A further exception to this is Lidia Yuknavitch’s The Book of Joan, Joan of Arc’s story retold in the context of a near-future Earth devastated by global warming. The novel has only just been published in the UK but has received considerable critical acclaim in the US, with The New York Times describing it as ‘radically new, full of maniacal invention and page-turning momentum’. Film rights have already been sold.
The novel doesn’t quite do justice to this expectant wave of hyperbole. It does have a refreshingly direct, contemporary narrative voice (the pages are littered with expletives), which thankfully pounces straight into a description of the world without requiring readers to follow a breadcrumb trail to an explanation of the ravaged state of the earth. It even compares the fictional disaster to the Chicxulub asteroid impact that may or may not have caused the extinction of the dinosaurs, giving the circumstances of the novel credibility. However, things veer off into a mud-bath of magical realism halfway through; one character communicates through a spider, another can walk through walls and the eponymous Joan is revealed as having the ability to harness the elements. What would otherwise have been a powerful diatribe against human corporate greed falls down slightly, as the world is no longer a convincing projection of our own.

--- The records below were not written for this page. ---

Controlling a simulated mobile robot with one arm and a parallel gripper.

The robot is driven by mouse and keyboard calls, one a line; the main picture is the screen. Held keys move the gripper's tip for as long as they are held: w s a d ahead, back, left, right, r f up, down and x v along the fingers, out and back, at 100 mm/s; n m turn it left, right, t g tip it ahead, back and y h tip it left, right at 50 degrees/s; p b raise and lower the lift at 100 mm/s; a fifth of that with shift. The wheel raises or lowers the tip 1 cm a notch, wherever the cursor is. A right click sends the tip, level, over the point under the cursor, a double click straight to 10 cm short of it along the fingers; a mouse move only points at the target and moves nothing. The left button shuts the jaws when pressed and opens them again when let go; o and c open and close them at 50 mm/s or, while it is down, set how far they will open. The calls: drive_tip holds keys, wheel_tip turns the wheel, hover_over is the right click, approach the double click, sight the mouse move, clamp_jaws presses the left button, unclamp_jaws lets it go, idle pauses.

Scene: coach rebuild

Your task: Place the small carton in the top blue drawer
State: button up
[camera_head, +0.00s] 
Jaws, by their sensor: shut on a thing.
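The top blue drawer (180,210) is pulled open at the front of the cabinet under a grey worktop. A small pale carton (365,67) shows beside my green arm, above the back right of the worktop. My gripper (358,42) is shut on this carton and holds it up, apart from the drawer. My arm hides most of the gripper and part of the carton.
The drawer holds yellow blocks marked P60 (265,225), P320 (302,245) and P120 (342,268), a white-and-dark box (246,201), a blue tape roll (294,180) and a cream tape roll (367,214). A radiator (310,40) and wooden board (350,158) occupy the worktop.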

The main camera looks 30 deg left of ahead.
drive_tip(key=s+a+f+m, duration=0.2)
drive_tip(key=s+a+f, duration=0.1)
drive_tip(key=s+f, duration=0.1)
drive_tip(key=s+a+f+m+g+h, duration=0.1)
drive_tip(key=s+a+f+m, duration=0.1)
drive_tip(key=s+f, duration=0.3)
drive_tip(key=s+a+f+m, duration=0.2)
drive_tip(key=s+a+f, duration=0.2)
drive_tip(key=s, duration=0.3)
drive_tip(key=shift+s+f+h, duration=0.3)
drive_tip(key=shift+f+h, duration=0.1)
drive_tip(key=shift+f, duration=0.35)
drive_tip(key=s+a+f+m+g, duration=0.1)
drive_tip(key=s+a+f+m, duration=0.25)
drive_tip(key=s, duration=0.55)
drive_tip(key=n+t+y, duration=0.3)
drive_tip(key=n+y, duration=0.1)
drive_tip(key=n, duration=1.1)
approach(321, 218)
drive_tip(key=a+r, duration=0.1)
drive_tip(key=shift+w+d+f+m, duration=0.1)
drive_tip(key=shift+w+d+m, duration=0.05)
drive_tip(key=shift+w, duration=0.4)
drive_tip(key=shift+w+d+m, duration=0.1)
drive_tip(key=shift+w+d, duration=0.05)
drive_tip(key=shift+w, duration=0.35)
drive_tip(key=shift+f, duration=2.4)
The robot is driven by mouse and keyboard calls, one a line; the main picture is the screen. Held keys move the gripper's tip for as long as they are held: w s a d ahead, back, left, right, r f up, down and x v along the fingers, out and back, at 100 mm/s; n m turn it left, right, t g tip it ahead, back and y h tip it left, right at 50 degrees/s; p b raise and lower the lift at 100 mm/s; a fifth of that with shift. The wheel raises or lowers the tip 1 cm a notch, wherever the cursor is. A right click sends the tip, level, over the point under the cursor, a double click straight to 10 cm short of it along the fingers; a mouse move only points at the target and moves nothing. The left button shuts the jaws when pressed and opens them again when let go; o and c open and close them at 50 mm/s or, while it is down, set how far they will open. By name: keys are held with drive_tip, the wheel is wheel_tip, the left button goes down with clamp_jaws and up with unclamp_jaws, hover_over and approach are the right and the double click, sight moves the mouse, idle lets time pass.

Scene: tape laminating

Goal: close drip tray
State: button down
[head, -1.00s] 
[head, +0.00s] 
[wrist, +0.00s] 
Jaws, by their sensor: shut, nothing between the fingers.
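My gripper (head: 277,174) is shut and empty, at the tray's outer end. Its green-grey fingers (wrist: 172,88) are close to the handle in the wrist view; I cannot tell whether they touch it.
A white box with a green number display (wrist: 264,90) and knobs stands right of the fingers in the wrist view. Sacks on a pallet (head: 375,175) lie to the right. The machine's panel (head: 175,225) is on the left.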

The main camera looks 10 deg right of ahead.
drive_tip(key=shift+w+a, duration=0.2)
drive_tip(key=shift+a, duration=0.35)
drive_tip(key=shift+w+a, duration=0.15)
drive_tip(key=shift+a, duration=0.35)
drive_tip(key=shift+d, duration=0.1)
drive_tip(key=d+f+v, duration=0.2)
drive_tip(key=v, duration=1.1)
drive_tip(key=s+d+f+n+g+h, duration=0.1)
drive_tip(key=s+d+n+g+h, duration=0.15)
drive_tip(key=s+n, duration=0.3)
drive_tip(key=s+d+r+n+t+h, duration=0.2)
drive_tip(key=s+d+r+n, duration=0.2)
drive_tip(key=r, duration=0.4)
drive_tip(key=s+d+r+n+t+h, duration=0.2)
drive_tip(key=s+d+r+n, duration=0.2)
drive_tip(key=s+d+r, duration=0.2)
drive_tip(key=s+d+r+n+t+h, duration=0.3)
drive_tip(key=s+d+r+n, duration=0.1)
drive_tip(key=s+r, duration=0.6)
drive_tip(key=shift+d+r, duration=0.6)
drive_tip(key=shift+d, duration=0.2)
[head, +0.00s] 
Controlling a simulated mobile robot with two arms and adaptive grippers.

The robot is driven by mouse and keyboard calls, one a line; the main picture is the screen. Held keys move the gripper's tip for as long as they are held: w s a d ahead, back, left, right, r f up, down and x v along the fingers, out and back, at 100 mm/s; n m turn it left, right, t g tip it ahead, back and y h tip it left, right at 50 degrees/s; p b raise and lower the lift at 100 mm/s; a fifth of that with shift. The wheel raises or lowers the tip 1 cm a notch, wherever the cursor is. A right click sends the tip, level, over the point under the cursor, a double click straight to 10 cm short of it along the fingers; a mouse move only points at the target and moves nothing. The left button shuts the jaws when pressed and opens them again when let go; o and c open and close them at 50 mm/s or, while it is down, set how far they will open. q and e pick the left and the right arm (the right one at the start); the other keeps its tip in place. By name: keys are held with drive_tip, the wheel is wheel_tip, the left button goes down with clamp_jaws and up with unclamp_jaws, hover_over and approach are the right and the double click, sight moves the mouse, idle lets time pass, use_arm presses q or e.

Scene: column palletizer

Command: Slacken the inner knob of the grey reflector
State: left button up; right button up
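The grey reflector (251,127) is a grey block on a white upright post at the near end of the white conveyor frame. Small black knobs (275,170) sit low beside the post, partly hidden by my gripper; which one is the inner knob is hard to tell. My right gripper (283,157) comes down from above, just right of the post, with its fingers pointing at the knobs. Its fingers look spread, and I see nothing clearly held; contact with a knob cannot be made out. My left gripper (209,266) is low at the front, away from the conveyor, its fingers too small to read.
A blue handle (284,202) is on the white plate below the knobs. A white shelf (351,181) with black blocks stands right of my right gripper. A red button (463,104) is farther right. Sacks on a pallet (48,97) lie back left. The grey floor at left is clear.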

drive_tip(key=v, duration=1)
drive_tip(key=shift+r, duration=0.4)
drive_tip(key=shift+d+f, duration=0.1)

Still, The Book of Joan is a provocative attempt to deal with a colossal, under-fictionalised issue. It’s bemusing why, when so much media and political discussion is preoccupied with the race against climate change, it’s been so little addressed in fiction. That’s not to say it’s been neglected entirely; Margaret Atwood’s The Year of the Flood, Cormac McCarthy’s The Road and Paolo Bacigalupi’s The Windup Girl are all successful novels examining the effects of climate change. It’s surprising, however, that the biggest threat currently facing the human race isn’t addressed more frequently in literature.

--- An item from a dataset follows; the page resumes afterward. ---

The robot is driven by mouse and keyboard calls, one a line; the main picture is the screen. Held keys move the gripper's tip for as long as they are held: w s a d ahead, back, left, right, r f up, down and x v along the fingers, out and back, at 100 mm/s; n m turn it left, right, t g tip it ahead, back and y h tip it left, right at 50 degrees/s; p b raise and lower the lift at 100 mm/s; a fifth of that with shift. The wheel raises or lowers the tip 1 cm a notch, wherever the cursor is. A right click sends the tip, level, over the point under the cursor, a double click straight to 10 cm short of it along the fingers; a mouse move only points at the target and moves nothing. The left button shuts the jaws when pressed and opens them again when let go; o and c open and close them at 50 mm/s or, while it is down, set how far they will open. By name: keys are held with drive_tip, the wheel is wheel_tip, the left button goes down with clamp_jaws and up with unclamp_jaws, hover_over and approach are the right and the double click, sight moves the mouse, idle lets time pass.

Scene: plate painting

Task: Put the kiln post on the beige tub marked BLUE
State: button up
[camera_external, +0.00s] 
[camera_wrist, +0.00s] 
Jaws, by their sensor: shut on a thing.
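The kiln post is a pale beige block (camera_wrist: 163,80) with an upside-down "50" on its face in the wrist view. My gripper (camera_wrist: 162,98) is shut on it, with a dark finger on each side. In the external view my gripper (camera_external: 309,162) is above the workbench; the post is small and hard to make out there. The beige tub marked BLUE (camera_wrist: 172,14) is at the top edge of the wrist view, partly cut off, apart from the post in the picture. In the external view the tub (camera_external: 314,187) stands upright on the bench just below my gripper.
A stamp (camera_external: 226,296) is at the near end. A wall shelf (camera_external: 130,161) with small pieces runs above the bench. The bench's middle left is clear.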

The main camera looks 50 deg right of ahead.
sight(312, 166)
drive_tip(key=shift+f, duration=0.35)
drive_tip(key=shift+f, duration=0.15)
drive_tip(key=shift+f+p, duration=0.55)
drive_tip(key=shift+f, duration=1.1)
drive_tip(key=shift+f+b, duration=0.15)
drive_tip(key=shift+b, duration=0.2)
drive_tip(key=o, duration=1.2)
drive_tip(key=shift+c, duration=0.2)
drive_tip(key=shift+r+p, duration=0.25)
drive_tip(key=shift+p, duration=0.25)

That is, if it is at all; those novels that do focus on the issue tend to be referred to as sci-fi – or even ‘cli-fi’, the climate change specific sub-genre. For a start, sci-fi implies a distant, fantastical future, whereas the effects of climate change are already being witnessed. The Book of Joan, despite being lauded as ‘genre-defying’, buys into the genre a little too heavily to be a serious warning of impending ecological disaster. Human bodies are laced with inscribed stories – ‘grafts’ – and lack sexual organs, and the power-holders hover above earth on the ‘suborbital complex’ CIEL.

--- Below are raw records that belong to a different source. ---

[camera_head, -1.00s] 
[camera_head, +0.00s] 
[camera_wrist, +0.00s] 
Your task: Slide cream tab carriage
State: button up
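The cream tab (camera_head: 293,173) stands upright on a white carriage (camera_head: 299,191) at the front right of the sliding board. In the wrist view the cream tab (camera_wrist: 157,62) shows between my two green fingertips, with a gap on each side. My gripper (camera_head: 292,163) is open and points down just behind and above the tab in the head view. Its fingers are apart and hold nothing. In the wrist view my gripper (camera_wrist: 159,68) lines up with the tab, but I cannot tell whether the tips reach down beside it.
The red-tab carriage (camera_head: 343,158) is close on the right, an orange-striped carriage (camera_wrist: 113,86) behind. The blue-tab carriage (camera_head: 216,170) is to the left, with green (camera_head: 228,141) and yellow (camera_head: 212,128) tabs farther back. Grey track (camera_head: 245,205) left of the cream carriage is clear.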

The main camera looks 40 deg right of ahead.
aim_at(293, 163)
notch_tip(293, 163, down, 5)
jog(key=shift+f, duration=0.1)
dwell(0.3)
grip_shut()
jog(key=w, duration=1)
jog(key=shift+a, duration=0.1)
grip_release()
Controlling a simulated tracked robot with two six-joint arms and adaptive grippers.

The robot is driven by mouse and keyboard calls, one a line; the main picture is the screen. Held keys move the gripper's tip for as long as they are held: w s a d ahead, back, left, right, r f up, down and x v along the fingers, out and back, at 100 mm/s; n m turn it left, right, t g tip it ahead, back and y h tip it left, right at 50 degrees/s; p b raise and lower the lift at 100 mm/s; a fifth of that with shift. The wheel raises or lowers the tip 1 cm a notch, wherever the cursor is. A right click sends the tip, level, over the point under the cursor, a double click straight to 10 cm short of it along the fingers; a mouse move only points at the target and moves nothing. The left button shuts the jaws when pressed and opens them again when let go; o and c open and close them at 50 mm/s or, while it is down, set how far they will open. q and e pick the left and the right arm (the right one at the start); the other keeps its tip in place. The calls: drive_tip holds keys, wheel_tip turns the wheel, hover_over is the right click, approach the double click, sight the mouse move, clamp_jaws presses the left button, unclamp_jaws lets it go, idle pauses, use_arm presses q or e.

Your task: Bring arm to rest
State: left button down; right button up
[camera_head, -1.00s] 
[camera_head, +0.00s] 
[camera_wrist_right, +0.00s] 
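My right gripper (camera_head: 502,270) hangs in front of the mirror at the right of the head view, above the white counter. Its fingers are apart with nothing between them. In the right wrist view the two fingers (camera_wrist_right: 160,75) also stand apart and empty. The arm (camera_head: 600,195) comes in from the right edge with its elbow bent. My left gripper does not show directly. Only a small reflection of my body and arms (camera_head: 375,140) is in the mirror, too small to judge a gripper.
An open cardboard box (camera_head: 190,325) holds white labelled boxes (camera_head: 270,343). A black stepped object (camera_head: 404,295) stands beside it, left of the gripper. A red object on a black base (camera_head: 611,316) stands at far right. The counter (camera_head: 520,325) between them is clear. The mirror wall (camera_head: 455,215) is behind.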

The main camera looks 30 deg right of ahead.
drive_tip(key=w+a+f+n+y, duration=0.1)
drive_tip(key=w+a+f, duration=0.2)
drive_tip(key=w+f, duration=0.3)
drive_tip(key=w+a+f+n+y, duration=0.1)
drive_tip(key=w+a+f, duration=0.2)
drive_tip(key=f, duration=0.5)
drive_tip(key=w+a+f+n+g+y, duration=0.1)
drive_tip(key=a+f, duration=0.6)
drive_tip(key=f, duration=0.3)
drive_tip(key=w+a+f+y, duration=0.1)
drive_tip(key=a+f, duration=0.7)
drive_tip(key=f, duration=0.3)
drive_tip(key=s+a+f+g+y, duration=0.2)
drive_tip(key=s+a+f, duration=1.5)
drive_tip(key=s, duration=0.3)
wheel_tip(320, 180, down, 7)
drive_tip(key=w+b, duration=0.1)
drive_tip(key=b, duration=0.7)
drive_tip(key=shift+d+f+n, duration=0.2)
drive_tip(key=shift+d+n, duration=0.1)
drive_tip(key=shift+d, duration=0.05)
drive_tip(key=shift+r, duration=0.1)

Further, sci-fi tends not to be considered ‘serious’ literature, and is often dismissed as ‘genre fiction’. This implies that it can only speak to a limited range of human experience, within the conventions of its genre. The irony of climate change fiction being treated in this way is that there is nothing to which we are more universally subject (albeit accounting for the unjust variation of impact between countries). So significant is humanity’s effect on the planet, that scientists and philosophers believe we have moved into a new geological epoch, The Anthropocene, which acknowledges humanity as the dominant influence on the environment. This then begs the question whether a new form of literature needs to develop to account for a new type of human experience – a new literature for a new age – or if the term ‘literature’ needs to adjust its boundaries to accept cli-fi as important commentary on the current state of humanity. ‘Literature’ is a wobbly word but, demotically, tends to embrace works considered to have intellectual or artistic merit, and typically excludes works that sit comfortably within a genre. It’s interesting that The Lorax, as one of the best known stories about climate change, is marketed as children’s fiction – another subcategory that struggles to be taken seriously as literature. Whilst Yuknavitch’s novel does shake the bars of its sci-fi cage, it’s slightly too clumsy to feel fluidly literary. It does host an ardent intellectualism, with articulate meditations on gender and social narratives, but these sit slightly awkwardly on the surface, feeding the novel’s interest in the ‘power of representation’ without letting the story really dig its nails into these issues.
Why, then, this difficulty with fictionalising climate change? One reason, perhaps, may be the difficulty of humanising it. The disparity in scale between individual human actions and their environmental consequence is so colossal that an exploration of this is tricky to explore in a literary narrative. Timothy Morton, a philosopher whose views on the inter-relation between humanity and other beings has been gaining increasing traction, refers to global warming as a ‘hyperobject’ – a word that effectively sums up the idea of it being an almost inconceivably mammoth, but equally concrete, problem.
There’s also the issue that the drama of climate change happens in a non-human, non-social sphere. Of course there is the inter-personal conflict (between, say, a Greenpeace activist and a Big Oil executive), and the fact that every time we turn a car ignition we engage in it, but this doesn’t really represent climate change itself directly. There remains a gulf between the human and the elemental. The Book of Joan goes some way towards attempting to dispel this disparity. The environment is humanised in the form of a sort of earth mother – Joan – whose ability to channel the energy of earth and air is related to a glowing blue light on the side of her head. Funnily enough, this connectivity between body and earth chimes with Morton’s ideas; one of his central theories is that for centuries humanity has seen itself as an entity distinct from its environment, and we are only just waking up to interdependence with other natural beings.
However, The Book of Joan’s preoccupation with the bodily is as much an interest in gender and sexuality as in The Anthropocene. On this, it’s at its most eloquent. Despite genderless, asexual bodies, vestiges of gender remain. A faux-medievalism trickles through the relationship between protagonist Christine and her Renaissance-man lover, Trinculo – ‘“Come here this instant, you reeling-ripe dove-egg”’, he says at one point – creating a palimpsest of archaic gender dynamics. In this way the ravaged earth becomes a means of sifting through the dregs of humanity, working out what is essential.
It also poses one of the questions at the heart of the climate change issues: is the future of humanity really worth the sacrifice of other types of life? The villain of the book, Jean de Men, is engaged in a project to reignite human sexuality and reproduction, but in doing so has created a ward of bodies deformed by crude attempts to craft sexual organs.
In Jean de Men’s ideal future, women would be relegated to reproductive machines (think The Handmaid’s Tale), churning out further impotent offspring with no opportunity for non-procreative sex. Through the novel’s insistent linkage between the human body and earth, the desire for honest, loving human relationships feeds into a desire for more mutual, respectful relationships with the planet. The book suggests that without this, the war of humanity versus its environment creates a humanity as destroyed – and destructive – as the planet will become.